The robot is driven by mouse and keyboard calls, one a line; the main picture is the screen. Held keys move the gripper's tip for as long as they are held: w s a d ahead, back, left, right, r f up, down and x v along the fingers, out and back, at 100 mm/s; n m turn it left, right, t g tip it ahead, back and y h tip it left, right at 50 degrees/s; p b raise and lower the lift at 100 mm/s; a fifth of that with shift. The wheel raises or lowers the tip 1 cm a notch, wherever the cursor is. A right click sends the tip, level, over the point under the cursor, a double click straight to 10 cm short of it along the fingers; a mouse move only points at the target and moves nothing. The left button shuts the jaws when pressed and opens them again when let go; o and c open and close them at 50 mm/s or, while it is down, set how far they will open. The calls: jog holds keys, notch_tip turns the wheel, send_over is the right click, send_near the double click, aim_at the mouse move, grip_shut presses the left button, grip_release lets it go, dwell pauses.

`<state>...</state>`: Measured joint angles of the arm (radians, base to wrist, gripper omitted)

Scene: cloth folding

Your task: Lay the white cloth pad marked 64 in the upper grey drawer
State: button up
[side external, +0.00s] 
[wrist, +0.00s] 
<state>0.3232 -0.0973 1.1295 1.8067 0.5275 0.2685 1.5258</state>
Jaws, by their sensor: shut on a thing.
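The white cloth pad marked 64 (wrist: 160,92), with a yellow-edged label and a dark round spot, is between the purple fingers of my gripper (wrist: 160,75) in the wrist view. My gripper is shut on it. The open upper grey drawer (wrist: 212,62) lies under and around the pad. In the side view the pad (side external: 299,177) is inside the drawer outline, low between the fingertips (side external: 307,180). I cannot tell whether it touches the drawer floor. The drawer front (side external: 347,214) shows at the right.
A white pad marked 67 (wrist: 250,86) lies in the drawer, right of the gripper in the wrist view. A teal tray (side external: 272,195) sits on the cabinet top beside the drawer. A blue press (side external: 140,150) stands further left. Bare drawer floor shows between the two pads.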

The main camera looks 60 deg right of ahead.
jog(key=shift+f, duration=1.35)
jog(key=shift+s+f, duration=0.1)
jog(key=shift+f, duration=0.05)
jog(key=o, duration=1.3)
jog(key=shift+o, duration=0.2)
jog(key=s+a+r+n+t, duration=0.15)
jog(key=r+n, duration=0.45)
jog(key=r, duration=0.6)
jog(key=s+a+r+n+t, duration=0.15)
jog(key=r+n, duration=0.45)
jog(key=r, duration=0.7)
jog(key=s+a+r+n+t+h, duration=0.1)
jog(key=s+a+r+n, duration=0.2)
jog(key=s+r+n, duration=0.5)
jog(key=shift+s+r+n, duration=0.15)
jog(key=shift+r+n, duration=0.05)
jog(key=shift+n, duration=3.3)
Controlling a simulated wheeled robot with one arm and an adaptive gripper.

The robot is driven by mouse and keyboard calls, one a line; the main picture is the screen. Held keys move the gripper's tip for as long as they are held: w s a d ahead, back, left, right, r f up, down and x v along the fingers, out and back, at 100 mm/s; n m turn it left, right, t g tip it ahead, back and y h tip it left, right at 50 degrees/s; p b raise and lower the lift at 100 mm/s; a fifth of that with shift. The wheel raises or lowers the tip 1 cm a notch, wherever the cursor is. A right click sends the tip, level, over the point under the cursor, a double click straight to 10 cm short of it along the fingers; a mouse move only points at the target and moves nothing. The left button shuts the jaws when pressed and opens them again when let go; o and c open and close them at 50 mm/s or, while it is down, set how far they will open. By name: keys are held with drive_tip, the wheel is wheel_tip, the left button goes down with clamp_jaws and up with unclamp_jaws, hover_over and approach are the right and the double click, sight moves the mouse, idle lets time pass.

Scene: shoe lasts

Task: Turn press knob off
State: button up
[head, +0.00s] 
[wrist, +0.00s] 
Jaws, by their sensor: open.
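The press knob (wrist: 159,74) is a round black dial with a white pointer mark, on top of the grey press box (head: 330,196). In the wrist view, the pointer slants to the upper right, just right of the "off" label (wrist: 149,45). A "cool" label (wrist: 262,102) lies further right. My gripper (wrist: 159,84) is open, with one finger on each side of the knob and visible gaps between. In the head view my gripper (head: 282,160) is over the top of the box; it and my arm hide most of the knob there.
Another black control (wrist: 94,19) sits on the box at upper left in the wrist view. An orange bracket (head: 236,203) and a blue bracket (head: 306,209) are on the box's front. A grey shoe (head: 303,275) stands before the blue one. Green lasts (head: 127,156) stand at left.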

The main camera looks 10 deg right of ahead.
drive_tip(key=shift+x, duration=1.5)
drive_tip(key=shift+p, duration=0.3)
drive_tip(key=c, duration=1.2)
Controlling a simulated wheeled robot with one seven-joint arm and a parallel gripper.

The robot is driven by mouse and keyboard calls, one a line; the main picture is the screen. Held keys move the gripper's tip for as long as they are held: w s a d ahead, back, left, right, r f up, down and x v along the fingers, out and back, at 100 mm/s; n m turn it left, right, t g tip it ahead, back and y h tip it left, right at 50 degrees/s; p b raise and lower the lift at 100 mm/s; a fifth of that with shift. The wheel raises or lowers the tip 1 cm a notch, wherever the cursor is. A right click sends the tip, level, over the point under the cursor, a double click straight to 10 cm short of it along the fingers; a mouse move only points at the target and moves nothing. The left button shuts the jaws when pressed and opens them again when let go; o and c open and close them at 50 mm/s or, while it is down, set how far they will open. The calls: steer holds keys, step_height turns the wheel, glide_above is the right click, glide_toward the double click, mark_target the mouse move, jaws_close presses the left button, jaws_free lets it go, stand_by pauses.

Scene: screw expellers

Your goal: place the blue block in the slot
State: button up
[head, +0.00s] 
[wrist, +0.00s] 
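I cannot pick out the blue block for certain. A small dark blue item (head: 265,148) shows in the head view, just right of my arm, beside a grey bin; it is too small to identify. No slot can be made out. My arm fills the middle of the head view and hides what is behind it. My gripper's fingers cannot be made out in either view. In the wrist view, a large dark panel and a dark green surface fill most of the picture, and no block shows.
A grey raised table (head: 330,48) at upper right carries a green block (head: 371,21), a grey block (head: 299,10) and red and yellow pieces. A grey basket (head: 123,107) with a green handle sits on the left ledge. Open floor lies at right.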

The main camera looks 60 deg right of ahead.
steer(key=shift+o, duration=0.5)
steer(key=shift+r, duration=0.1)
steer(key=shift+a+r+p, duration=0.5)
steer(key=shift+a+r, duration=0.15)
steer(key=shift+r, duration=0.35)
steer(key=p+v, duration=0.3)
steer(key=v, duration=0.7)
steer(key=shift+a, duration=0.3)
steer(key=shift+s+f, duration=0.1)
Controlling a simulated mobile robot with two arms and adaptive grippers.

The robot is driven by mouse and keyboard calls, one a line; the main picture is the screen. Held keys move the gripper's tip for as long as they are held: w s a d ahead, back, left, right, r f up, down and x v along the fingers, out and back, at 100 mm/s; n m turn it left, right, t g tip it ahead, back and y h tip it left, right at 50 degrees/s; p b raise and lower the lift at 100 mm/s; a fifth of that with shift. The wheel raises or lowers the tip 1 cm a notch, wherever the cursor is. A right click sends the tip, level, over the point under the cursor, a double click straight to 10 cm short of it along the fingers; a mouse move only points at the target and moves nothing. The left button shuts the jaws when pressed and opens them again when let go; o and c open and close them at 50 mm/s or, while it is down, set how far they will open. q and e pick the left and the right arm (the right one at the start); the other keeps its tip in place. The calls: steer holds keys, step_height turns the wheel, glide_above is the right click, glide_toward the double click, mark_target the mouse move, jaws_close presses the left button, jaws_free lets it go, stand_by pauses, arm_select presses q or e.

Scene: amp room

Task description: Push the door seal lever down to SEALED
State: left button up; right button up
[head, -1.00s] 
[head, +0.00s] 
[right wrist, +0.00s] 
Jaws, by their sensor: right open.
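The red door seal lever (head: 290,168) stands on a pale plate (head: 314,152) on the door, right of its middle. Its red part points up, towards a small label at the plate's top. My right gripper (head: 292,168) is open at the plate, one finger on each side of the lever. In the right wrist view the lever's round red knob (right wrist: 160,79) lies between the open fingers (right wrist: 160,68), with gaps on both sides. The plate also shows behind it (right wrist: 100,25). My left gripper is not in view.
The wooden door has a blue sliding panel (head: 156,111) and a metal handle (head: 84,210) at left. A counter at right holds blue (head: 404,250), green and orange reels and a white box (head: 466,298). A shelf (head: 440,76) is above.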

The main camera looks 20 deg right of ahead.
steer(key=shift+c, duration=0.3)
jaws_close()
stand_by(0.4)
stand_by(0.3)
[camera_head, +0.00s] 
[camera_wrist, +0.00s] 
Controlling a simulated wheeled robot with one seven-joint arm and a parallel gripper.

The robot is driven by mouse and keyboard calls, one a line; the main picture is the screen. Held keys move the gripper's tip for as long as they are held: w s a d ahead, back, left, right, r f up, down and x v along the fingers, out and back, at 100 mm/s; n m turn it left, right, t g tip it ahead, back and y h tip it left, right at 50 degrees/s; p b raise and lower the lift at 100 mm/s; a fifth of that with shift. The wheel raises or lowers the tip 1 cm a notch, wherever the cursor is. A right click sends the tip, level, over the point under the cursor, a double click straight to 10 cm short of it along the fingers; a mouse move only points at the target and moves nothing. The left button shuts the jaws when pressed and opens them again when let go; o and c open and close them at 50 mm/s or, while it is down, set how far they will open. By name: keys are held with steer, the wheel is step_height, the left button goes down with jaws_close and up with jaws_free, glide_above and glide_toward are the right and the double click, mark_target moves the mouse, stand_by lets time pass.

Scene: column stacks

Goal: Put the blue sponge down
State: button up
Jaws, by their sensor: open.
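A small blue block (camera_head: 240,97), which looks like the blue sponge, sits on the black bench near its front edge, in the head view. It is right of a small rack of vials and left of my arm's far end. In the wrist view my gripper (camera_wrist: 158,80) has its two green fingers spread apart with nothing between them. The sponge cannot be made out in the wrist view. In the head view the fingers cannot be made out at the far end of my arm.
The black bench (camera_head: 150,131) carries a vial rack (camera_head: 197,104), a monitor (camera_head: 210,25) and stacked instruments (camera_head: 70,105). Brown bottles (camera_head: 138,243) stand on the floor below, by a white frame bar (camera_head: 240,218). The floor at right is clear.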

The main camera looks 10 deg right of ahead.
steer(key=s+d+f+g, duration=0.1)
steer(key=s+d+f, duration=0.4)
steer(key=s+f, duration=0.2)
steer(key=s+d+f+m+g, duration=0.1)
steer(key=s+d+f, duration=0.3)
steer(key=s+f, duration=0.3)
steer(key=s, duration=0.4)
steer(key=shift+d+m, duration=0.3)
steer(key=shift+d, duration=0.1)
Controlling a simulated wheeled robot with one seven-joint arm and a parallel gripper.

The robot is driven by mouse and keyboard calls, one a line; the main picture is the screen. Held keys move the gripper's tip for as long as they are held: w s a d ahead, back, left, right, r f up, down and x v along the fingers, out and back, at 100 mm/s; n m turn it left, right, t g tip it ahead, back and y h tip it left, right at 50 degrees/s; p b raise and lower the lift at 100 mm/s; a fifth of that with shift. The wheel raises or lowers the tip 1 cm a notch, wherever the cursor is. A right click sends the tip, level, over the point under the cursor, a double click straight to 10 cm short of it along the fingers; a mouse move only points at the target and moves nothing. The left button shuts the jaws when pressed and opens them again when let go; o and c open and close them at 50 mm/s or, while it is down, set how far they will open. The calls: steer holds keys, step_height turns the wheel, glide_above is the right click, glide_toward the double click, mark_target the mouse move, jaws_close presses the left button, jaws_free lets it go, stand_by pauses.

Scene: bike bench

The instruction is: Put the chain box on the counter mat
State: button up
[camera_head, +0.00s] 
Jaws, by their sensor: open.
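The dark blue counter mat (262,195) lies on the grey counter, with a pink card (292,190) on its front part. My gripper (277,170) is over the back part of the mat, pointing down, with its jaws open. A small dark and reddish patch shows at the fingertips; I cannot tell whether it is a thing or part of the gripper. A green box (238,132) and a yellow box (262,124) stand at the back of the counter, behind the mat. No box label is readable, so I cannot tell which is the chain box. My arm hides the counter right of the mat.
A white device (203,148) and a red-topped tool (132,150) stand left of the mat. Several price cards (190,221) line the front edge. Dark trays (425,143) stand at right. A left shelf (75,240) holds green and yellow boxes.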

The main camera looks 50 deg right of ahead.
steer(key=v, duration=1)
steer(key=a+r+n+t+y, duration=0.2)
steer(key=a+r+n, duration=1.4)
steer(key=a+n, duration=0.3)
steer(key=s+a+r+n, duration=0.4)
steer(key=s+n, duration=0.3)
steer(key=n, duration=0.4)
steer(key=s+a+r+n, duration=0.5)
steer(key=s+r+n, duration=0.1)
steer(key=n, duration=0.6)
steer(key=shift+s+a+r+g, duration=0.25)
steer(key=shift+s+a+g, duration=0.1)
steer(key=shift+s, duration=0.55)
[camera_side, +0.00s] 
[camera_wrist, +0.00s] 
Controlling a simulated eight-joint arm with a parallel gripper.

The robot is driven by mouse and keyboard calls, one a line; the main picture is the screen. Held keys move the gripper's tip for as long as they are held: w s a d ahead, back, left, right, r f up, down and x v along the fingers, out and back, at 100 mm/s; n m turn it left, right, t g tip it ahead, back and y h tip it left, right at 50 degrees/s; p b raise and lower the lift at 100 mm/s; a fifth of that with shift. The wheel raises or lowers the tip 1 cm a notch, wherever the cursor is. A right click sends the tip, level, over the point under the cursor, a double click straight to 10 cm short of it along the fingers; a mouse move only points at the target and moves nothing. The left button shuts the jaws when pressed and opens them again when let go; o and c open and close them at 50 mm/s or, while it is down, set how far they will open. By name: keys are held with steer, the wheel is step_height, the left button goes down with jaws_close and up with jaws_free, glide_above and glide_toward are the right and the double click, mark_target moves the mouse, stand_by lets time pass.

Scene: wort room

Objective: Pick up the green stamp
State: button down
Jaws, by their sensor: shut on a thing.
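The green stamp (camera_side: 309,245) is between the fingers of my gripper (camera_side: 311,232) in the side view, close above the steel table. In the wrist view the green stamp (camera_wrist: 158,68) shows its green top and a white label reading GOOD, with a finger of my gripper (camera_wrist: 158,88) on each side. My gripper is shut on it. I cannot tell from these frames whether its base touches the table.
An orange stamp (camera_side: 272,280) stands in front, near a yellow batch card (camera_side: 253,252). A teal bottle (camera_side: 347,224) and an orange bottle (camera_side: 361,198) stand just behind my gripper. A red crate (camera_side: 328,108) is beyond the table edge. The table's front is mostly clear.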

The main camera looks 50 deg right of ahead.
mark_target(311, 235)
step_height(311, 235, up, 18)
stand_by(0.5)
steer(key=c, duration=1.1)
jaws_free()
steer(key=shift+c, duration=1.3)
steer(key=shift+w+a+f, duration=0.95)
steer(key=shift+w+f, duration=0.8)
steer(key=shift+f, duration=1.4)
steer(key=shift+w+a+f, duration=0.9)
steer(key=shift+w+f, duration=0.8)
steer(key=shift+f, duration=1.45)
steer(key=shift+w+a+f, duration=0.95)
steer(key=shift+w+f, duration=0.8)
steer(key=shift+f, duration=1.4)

================

Nothing but the lines from the one with "Task description: Push" to the one with "[right wrist, +0.00s]" should be echoed, both of them included, exactly as written.

EXERCISE OUTPUT
Task description: Push the door seal lever down to SEALED
State: left button up; right button up
[head, -1.00s] 
[head, +0.00s] 
[right wrist, +0.00s] 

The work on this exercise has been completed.